また、岩手県山田町の仮設では、敷地の一角に瓦礫を利用した『基地』を作り、中でストーブを焚いて、おじいさんから若者までが一緒にタバコを吸いながら談笑していました。みな苦しい身の上ながらも微笑ましい光景でしたね」

 生活物資の足りない状況下で、酒やたばこといった嗜好品はぜいたく品であることに変わりない。限られたスペースでたしなまなければ肩身の狭い思いをするのも分かる。しかし、同時に大切なコミュニケーションツールになっていたことだけは確かなようだ。

『タバコ有害論に異議あり!』の著者で、獨協医科大学放射線科助教の名取春彦氏は、研究者の立場からたばこの効用について説く。

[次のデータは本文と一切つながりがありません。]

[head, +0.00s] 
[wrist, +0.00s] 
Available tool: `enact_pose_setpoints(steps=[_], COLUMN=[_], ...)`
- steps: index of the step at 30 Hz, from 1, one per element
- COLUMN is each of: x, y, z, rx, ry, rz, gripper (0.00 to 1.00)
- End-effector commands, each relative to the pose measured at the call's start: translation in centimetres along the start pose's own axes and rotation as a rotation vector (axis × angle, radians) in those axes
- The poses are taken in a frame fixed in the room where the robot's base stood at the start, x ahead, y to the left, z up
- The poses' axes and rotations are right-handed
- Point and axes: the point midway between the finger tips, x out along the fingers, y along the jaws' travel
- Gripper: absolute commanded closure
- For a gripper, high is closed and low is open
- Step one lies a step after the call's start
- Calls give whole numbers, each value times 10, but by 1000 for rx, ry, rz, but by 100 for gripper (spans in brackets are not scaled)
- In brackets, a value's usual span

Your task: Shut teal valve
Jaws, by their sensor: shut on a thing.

「たばこは脳を緊張モードからリラックスモードに転換してくれる。精神の緊張をずっと引きずっていたら、その分だけ精神は疲労して心の病につながります。また、喫煙でリラックスすることにより神経回路が一時ほぐれ、また違った回路が通じるようになる。これは発想の転換と同じことです」

 前出のジャーナリストは、被災地を巡回する自警団からこんな話を耳にしたという。

「警備する地区の順番や方法を練るとき、仮設所内の会議室であれこれ話し合うよりも、喫煙所で雑談交じりに案を出したほうが、普段は思いもよらないアイデアが浮かんでくるものなんです」

 今後も復興へ道のりは険しく、莫大なエネルギーが必要とされる。しかし、そんな極限状態の中にあって、たばこが言葉通り“一服の清涼剤”となるなら、もう少し寛大に見られてもいいのかもしれない。